I've seen the Comorros mentioned earlier, so one point I would like to hear, is whether Mayotte (IOTL a French département) has been overwritten or not, and if not what the UAR's position with regards to it is.
 
I've seen the Comorros mentioned earlier, so one point I would like to hear, is whether Mayotte (IOTL a French département) has been overwritten or not, and if not what the UAR's position with regards to it is.
It was overwritten and is part of the UAR; France is miffed about it but it has bigger fish to fry rn.

Also nice to see you again Draco, been a while
 
Aside from the capitalist bloc, the second enemy that the UAR would have to face is the Islamic Fundamentalists...whom they are going to seek an unholy alliance with the capitalist bloc against the UAR.
 
Well, if Iran is absolutely scared at UAR, then they would ask the western powers to please with them and allow having nukes as an deterrent against the UAR.
 
It was overwritten and is part of the UAR; France is miffed about it but it has bigger fish to fry rn.

Also nice to see you again Draco, been a while
Thanks, you too :)
I think it might become a subject of debate within France that ultimately leads to no major action being taken, considering there were French elections in 2002. I however am fairly unsure whether the appearance of the UAR would lead to Jospin gaining more or fewer votes; after all, the Left was very divided going into 2002 which is why Le Pen made it to the second turn.
Overall, I do believe Chirac would be reelected. Jospin would probably take the blame in the second turn for any early economic aftershocks of the ISOT.
Diplomatically, I do not think it unlikely France could suggest an expansion of the permanent security council if the elevation of the UAR is paired with that of India. However veto power would have to be weakened, since five powers with a veto would be a lot.
 
One issue I see is that the well might have been poisoned since the UAR was explicitly not allowed a permanent seat on the Security Council.
Especially if the UAR just...*doesn't join* the UN.

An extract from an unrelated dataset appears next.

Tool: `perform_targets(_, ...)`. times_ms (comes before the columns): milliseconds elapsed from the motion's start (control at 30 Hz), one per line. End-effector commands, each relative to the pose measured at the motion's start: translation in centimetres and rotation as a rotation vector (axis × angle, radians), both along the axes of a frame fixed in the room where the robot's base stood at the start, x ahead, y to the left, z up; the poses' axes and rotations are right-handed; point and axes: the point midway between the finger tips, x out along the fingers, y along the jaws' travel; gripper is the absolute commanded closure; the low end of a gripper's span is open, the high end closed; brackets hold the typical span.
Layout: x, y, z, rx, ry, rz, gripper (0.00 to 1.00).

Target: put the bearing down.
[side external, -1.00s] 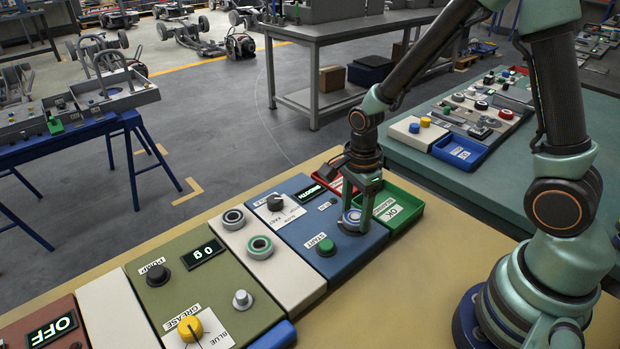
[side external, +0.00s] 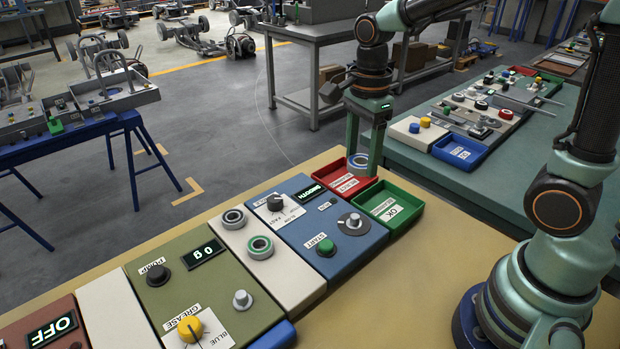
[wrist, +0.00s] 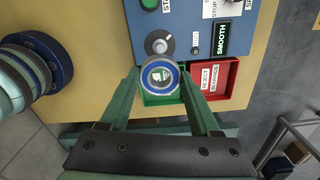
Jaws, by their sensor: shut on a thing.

It's kind of a Zugzwang that the Western powers are placed in since, ultimately, despite showing how little they regard the institution at points (ahem), they have a vested interest in the UN existing, even/especially in a dilapidated, subordinated state; and for all their rivals to answer to it. If they outright impede the UAR and its allies from the UN's institutions and joint missions altogether, the UAR can expedite any plans it has for a counter-organization to reach out to non-aligned countries.

So while it's true that it will take a long time if ever before the UAR even pries its way onto a permanent UNSC seat let alone subsumes the organization as a whole, the Neo-Comintern is going to be competing with NATO just as much in the field of developing ties to "neutral" states (both with the bourgeois state's official government and independent worker institutions on the ground) as it will through the proxy conflicts of old, and not exclusively through the UN either.